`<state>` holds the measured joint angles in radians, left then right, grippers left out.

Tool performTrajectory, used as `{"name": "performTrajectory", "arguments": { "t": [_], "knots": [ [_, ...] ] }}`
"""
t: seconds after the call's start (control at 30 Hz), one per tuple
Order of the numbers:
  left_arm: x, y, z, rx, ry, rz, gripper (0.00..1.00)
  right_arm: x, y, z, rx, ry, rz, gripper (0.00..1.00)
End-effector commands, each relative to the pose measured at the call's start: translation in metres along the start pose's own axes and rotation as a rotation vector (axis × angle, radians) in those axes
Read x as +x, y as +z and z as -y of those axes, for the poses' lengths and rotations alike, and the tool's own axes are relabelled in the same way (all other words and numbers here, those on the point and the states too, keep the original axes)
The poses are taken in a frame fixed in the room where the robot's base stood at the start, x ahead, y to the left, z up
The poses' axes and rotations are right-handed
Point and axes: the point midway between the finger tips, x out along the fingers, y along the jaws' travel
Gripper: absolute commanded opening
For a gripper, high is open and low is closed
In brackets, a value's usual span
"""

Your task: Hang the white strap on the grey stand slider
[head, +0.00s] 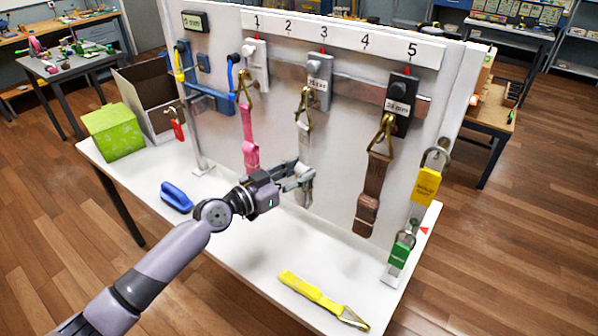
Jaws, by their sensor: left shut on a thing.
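The grey stand slider (319,69) is on the wall rail under number 3 and bears a small label. The white strap (304,143), greyish in this light, is upright just below it, with its metal ring (306,101) at the slider's lower edge. I cannot tell whether the ring sits on the slider's hook. My left gripper (305,178) is shut on the strap's lower part, in front of the panel, and hides some of it. My right gripper is not in view.
A pink strap (249,135) hangs left under a white slider, a brown strap (373,190) right under a black one. A yellow strap (312,290) and a blue object (176,196) lie on the white table (240,262). Padlocks hang at the panel's right edge.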

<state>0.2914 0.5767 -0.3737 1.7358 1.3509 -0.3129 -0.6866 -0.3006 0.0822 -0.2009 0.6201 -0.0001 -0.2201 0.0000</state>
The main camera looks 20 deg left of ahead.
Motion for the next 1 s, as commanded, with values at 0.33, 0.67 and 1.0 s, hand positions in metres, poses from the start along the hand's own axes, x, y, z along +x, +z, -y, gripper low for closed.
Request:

——————

• **Stated exercise**: Using the data above, extract exactly the lines from the one containing "Gripper: absolute commanded opening" through the one containing "[head, +0.00s]". Pictures are left out.

• **Finished task**:
Gripper: absolute commanded opening
For a gripper, high is open and low is closed
In brackets, a value's usual span
"""

Your task: Hang the white strap on the grey stand slider
[head, +0.00s] 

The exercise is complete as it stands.